> _INSTRUCTIONS FOR THE TASK_:
Restate the records below word for word.
---------- DATASET RECORDS
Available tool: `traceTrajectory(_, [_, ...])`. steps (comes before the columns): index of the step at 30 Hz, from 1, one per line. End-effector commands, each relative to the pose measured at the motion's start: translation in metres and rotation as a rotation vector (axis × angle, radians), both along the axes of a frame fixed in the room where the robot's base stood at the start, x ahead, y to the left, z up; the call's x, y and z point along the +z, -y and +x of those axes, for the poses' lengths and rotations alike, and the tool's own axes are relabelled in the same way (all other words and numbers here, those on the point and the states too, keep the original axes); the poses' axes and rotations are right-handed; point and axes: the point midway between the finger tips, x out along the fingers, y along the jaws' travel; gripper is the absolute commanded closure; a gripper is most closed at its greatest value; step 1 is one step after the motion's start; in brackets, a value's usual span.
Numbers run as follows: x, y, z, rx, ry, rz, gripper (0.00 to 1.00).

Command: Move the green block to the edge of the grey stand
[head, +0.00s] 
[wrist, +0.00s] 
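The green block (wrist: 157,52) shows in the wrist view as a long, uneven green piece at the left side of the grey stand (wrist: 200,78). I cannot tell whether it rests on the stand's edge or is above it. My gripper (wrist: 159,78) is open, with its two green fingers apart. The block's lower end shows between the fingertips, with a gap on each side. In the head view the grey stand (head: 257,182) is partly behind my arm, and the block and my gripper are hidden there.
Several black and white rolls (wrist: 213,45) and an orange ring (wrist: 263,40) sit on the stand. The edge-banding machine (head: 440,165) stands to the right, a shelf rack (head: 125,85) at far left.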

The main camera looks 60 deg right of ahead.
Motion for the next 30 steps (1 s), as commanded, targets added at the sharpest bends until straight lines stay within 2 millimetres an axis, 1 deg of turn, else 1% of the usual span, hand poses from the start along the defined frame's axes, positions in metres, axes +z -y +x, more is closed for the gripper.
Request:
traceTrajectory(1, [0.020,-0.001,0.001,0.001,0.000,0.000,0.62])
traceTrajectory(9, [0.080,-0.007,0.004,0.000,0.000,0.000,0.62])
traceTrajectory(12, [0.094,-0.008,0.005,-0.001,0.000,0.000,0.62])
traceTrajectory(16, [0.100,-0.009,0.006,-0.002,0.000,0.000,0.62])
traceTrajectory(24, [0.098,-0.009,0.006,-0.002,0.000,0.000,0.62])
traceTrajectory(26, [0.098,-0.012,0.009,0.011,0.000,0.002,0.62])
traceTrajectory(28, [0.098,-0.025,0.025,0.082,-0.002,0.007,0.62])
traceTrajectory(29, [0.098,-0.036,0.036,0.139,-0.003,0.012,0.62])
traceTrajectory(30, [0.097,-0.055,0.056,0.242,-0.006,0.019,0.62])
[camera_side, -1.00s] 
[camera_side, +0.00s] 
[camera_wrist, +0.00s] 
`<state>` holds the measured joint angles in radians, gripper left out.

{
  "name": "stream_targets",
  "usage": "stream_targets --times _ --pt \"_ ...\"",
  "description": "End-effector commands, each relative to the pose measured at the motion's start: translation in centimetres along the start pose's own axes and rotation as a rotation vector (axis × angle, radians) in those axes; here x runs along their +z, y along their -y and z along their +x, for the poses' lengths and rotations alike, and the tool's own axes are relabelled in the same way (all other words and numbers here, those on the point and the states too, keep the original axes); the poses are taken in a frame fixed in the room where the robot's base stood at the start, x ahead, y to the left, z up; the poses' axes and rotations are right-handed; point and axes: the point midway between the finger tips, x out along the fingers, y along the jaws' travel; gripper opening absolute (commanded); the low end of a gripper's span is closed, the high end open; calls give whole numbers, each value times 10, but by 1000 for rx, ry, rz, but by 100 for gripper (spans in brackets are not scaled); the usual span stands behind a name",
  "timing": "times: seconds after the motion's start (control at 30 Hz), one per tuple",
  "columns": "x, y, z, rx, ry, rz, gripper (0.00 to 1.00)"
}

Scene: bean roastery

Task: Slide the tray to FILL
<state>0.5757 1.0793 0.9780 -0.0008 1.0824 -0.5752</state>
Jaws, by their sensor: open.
--------------------
> _IN RESPONSE_:
Available tool: `traceTrajectory(_, [_, ...])`. steps (comes before the columns): index of the step at 30 Hz, from 1, one per line. End-effector commands, each relative to the pose measured at the motion's start: translation in metres and rotation as a rotation vector (axis × angle, radians), both along the axes of a frame fixed in the room where the robot's base stood at the start, x ahead, y to the left, z up; the call's x, y and z point along the +z, -y and +x of those axes, for the poses' lengths and rotations alike, and the tool's own axes are relabelled in the same way (all other words and numbers here, those on the point and the states too, keep the original axes); the poses' axes and rotations are right-handed; point and axes: the point midway between the finger tips, x out along the fingers, y along the jaws' travel; gripper is the absolute commanded closure; a gripper is most closed at its greatest value; step 1 is one step after the motion's start; in brackets, a value's usual span.
Numbers run as follows: x, y, z, rx, ry, rz, gripper (0.00 to 1.00).

Command: Move the green block to the edge of the grey stand
[head, +0.00s] 
[wrist, +0.00s] 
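The green block (wrist: 157,52) shows in the wrist view as a long, uneven green piece at the left side of the grey stand (wrist: 200,78). I cannot tell whether it rests on the stand's edge or is above it. My gripper (wrist: 159,78) is open, with its two green fingers apart. The block's lower end shows between the fingertips, with a gap on each side. In the head view the grey stand (head: 257,182) is partly behind my arm, and the block and my gripper are hidden there.
Several black and white rolls (wrist: 213,45) and an orange ring (wrist: 263,40) sit on the stand. The edge-banding machine (head: 440,165) stands to the right, a shelf rack (head: 125,85) at far left.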

The main camera looks 60 deg right of ahead.
Motion for the next 30 steps (1 s), as commanded, targets added at the sharpest bends until straight lines stay within 2 millimetres an axis, 1 deg of turn, else 1% of the usual span, hand poses from the start along the defined frame's axes, positions in metres, axes +z -y +x, more is closed for the gripper.
Request:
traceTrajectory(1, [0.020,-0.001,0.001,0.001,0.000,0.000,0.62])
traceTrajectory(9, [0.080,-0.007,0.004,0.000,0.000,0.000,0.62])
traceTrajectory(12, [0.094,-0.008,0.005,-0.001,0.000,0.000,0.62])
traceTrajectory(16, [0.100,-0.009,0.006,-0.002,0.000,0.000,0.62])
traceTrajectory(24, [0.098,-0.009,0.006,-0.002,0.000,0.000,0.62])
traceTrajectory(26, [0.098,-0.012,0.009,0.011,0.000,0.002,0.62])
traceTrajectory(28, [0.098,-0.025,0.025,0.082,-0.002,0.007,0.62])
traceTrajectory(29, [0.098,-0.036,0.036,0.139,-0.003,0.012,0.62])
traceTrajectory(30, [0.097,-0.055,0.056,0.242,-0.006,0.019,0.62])
[camera_side, -1.00s] 
[camera_side, +0.00s] 
[camera_wrist, +0.00s] 
`<state>` holds the measured joint angles in radians, gripper left out.

{
  "name": "stream_targets",
  "usage": "stream_targets --times _ --pt \"_ ...\"",
  "description": "End-effector commands, each relative to the pose measured at the motion's start: translation in centimetres along the start pose's own axes and rotation as a rotation vector (axis × angle, radians) in those axes; here x runs along their +z, y along their -y and z along their +x, for the poses' lengths and rotations alike, and the tool's own axes are relabelled in the same way (all other words and numbers here, those on the point and the states too, keep the original axes); the poses are taken in a frame fixed in the room where the robot's base stood at the start, x ahead, y to the left, z up; the poses' axes and rotations are right-handed; point and axes: the point midway between the finger tips, x out along the fingers, y along the jaws' travel; gripper opening absolute (commanded); the low end of a gripper's span is closed, the high end open; calls give whole numbers, each value times 10, but by 1000 for rx, ry, rz, but by 100 for gripper (spans in brackets are not scaled); the usual span stands behind a name",
  "timing": "times: seconds after the motion's start (control at 30 Hz), one per tuple",
  "columns": "x, y, z, rx, ry, rz, gripper (0.00 to 1.00)"
}

Scene: bean roastery

Task: Slide the tray to FILL
<state>0.5757 1.0793 0.9780 -0.0008 1.0824 -0.5752</state>
Jaws, by their sensor: open.

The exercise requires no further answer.